Discovering Nansledan

If you’ve yet to discover Nansledan on Cornwall’s north coast, perhaps it’s time you paid a visit?

One of the first things that strikes you when you visit Nansledan is that, for a newly built community, it looks very Cornish. And that’s no accident. Just two miles from Newquay’s town centre, the Duchy of Cornwall’s award-winning extension to Newquay has been meticulously fashioned to reflect the character of the area, with a design that has been honed with local input since 2005. 

Work started on Nansledan in 2014, but it was in the planning long before then. In fact, the development is inspired by His Royal Highness The Prince of Wales, whose Duchy of Cornwall estate owns most of the land in the area. The Prince’s vision was to create a vibrant, mixed-income community with homes, shops, offices and green spaces, all within walkable neighbourhoods. It was to create a place that could meet growing local housing needs, but also generate a more diverse range of jobs for Newquay’s highly seasonal economy. 

Today, Nansledan already contains almost 600 homes, more than 30 shops and businesses, as well as a primary school (with a nursery school currently under construction) and plenty of green spaces for the public to enjoy. When it’s finished, it will have 4,000 homes, providing around 4,000 new jobs and a resident population of almost 8,000 people. 

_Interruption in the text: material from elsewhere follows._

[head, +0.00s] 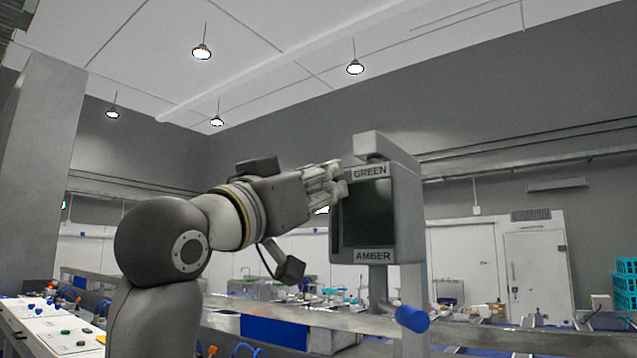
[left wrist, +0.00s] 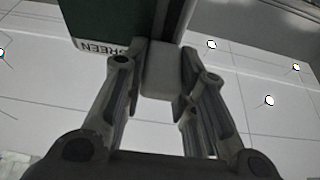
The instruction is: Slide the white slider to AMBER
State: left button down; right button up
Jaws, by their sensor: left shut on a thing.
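A grey box with a dark green panel (head: 368,215) stands on a post, with a GREEN label (head: 370,172) at the top and an AMBER label (head: 374,255) at the bottom. A dark slot (head: 336,228) runs down its left side. My left gripper (head: 338,184) is at the upper end of this slot, beside GREEN. In the left wrist view, the white slider (left wrist: 163,72) sits between the fingertips, and the gripper is shut on it. The fingers largely hide the slider in the head view. My right gripper is not in view.
A hood juts out over the top of the box (head: 385,143). A rail (head: 290,312) with a blue end cap (head: 412,318) runs below. A white table (head: 55,335) with small coloured items is at lower left. Blue crates (head: 625,290) stand far right.

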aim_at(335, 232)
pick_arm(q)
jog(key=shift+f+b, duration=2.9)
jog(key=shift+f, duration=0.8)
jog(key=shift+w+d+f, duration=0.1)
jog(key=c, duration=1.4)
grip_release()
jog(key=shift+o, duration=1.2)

Next year, work will begin on Market Street – an inviting new high street lined with three- and four-storey buildings to include a mix of shops, offices and homes, as well as events and leisure activities. And whilst this all is yet to come, when you walk around Nansledan today, there’s already plenty to see and it changes all the time. It has become a magnet for independent traders and artisans, and is fast becoming a lifestyle shopping destination, with many young businesses that place sustainability at the heart of what they do, be that sourcing locally or going plastic free. From Cornish homewares and artisan hats, to vintage clothing and beauty boutiques, Nansledan is already home to an exciting – and growing – mix of shops, not to mention the various cafés and eateries specialising in delicious, local Cornish produce. 

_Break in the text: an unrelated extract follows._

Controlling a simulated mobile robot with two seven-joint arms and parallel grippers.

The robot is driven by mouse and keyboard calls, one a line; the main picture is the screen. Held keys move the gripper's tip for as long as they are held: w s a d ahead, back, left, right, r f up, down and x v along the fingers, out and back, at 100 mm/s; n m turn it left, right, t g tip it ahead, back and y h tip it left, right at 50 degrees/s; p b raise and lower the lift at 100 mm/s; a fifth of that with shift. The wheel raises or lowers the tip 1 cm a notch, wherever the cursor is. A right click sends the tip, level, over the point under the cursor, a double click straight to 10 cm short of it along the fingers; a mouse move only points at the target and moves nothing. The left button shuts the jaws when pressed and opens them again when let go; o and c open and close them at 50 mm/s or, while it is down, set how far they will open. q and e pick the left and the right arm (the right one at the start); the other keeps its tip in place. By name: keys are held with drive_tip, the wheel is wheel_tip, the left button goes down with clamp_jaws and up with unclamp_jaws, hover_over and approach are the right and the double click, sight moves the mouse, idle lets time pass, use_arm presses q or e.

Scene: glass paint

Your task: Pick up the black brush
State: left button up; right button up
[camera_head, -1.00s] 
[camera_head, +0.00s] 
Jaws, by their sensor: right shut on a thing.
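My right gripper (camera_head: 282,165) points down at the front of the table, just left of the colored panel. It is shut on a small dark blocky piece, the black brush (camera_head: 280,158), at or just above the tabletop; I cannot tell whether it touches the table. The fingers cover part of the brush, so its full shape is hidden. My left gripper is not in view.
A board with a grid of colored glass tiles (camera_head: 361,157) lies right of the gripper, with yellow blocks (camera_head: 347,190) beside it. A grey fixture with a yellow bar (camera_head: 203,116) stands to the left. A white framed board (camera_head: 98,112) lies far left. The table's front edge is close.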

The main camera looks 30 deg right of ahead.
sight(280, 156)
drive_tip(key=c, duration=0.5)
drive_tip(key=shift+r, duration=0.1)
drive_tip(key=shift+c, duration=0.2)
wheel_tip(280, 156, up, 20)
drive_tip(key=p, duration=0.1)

Spread over 540 acres, Nansledan is built with leisure, health and wellbeing in mind, with plenty of outside space, community allotments, adventure playgrounds and footpaths for the community and visitors to enjoy. This includes 75 acres of wildflower meadows and farmland right on the doorstep at Pras Trewolek (Trewollack Meadow), which is perfect for walking, cycling or exercising your dog. In actual fact, when finished, Nansledan will boast the equivalent of 180 football pitches of natural open space, and it’s not only through its green spaces that the site is blazing an environmental trail. It’s also leading the charge when it comes to wildlife, pioneering the use of built-in nest boxes for migratory birds (an average of one per home), as well as bee bricks. Hundreds of trees are being planted, too, and there are even ‘edible’ streets in the plans that will be lined with fruit trees and herbs. 

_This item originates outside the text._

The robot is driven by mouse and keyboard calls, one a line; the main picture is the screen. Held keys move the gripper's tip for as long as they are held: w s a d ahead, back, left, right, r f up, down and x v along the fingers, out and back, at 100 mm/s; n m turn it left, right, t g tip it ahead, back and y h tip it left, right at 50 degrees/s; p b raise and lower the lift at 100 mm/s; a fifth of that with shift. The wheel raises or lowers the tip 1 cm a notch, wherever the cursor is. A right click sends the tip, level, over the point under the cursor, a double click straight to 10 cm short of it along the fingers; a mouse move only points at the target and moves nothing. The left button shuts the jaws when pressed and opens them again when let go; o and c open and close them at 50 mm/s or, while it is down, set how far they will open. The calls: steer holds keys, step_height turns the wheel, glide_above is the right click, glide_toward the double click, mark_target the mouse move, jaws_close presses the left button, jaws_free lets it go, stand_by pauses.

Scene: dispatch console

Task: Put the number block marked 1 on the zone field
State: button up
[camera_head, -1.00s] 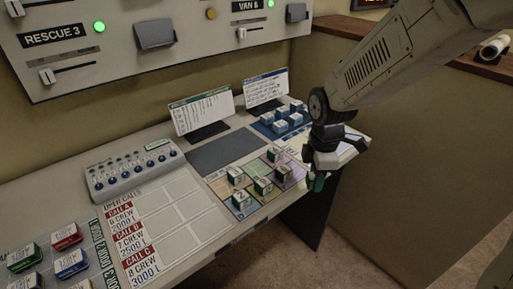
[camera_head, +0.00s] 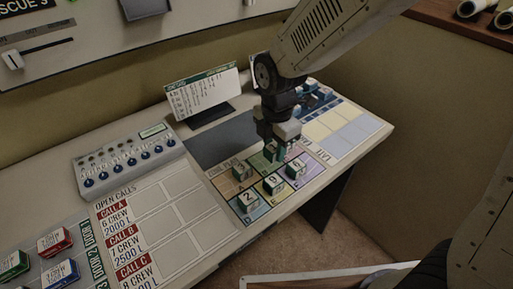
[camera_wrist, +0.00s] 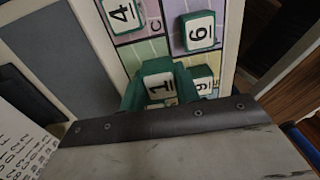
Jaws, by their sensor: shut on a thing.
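The number block marked 1 (camera_wrist: 160,87) is green with a white top. My gripper (camera_head: 276,146) is shut on it over the back right part of the coloured zone plan (camera_head: 234,186). In the head view the held green block (camera_head: 270,152) is partly hidden by my gripper. I cannot tell whether it touches the board. Several other number blocks stand on the plan: one marked 2 (camera_head: 249,199), one marked 4 (camera_wrist: 122,13), one marked 6 (camera_wrist: 198,31), and another (camera_wrist: 204,81) close beside the held block.
A dark grey panel (camera_head: 210,146) and an upright card (camera_head: 203,93) lie behind the plan. Blue blocks (camera_head: 325,94) stand at the back right, partly behind my arm. The yellow and blue grid (camera_head: 345,130) right of the plan is clear in front.

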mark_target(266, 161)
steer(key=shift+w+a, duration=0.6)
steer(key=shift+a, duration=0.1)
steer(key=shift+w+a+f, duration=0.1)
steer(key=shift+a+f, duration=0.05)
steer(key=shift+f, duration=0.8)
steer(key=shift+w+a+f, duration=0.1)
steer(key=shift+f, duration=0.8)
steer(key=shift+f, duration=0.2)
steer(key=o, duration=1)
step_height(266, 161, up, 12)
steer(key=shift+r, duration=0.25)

For anyone thinking of moving to Nansledan, it offers a range of beautiful, architect-designed homes, each built to the highest quality by a team of award-winning south-west housebuilders. From apartments, coach houses and cottages, to large detached family homes, each is finished to the same exacting standards. The development’s low-carbon homes are constructed with local, natural materials like slate, granite and recycled aggregate blocks, and some of the highly energy-efficient buildings are pioneering the use of solar slates, with ground and air-source heat pumps planned in future phases. This means that homes here are already exceeding the 2030 climate change targets as set by RIBA and LETI.

A third of the new homes are set to provide affordable housing for local people, making an important contribution towards Cornwall’s housing needs. Almost three quarters of the open market houses sold at Nansledan have gone to people with a Cornish postcode; around half of those have been bought by people in the Newquay area; and holiday lettings are forbidden, a policy aimed at fostering a community spirit and providing a year-round feeling of vibrancy and vitality.

In fact, it is the creation of a community that lies at the very heart of this exciting development. “Nansledan is designed to meet local needs and we want people living and working here to have a stake in their community,” says the Duchy of Cornwall’s Estate Director, Ben Murphy. “That’s why it’s thriving. We’re providing a mixture of new homes to suit people at all stages in their lives. We’re creating new habitats and access to nature for local people, and we’ve put in things like schools, exciting shops and business space early on, to create a buzz and diversity that you just don’t get with most modern developments.”